I first read The Conch Bearer by Chitra Banerjee Divakaruni about eleven years ago.  The most vivid and lasting impression was not of a great story (though it is fair) or of any particularly endearing characters, but of the feeling of having feasted on her words.  I’m pretty sure this woman loves food.  The story, in which the characters travel a vast swath of India, is absolutely saturated with mouth watering descriptions of hot, crispy onion pakoras, creamy mango lassi, dal, sparkling sugared candies, aromatic tea, and on and on.  One of the meals that has a starring role is a khichuri, a meal made in poverty that becomes touched with a bit of magic, and has stuck with me (obviously) until now.
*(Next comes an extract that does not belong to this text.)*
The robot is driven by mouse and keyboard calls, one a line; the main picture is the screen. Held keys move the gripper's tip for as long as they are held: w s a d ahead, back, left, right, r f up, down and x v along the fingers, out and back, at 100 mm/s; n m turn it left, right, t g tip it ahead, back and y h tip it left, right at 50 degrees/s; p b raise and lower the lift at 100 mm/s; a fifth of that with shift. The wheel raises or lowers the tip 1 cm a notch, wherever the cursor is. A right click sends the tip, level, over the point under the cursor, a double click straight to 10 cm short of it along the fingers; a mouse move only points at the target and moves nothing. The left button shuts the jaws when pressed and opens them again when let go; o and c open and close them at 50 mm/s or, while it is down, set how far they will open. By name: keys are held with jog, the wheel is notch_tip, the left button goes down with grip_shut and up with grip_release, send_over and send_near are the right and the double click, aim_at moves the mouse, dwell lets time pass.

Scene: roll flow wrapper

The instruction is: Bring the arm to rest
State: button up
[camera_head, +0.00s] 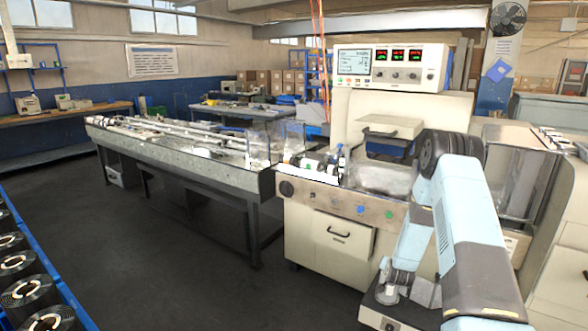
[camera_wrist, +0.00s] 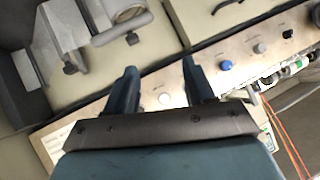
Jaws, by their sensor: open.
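My arm rises at the right of the head view in front of the cream flow wrapper (camera_head: 330,235). My gripper is hidden there behind my own arm. In the wrist view my gripper (camera_wrist: 160,75) shows two dark blue fingers, spread apart with nothing between them. Behind the fingers lies the wrapper's metal control strip (camera_wrist: 205,70), with a blue button (camera_wrist: 226,65) and grey knobs just beyond the right finger. I cannot tell how far the fingertips are from the panel.
A long infeed conveyor (camera_head: 190,145) runs left from the wrapper. A display box (camera_head: 390,68) stands on top of the machine. A blue-edged rack of black rolls (camera_head: 22,262) is at the lower left. The dark floor (camera_head: 170,265) between rack and machine is clear.

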Let me stop right here and say I have no experience with Indian food.  When I first read the book, I’d never even had the Anglo-Indian version, the generic curry.  The Japanese steak house was about as exotic as things got growing up in my household.  I’m calling this recipe a khichuri because the base is a mix of rice and lentils and a curry because I’ve whacked in a load of things like coconut milk, tomatoes, and spices, but it really is just this thing I’ve smooshed together.

I started as I would a risotto: oil, aromatics, and rice, and built from there.  Again, making zero claims to cultural authenticity in either ingredients or technique.  If you are doing an allergy elimination diet similar to mine this recipe is a great option (if you are testing for a nightshade allergy, this is not for you).  I feel like this should be almost infinitely adaptable.  If you try any different combinations, substitute in different ingredients, let me know in the comments.

Have you ever read a book that left you jonesing for a special food?  Another of mine is The Pickwick Papers (Dickens); it always makes me want a picnic with cold chicken and cheese and pickles and things (basically, Feast).  What are some of yours?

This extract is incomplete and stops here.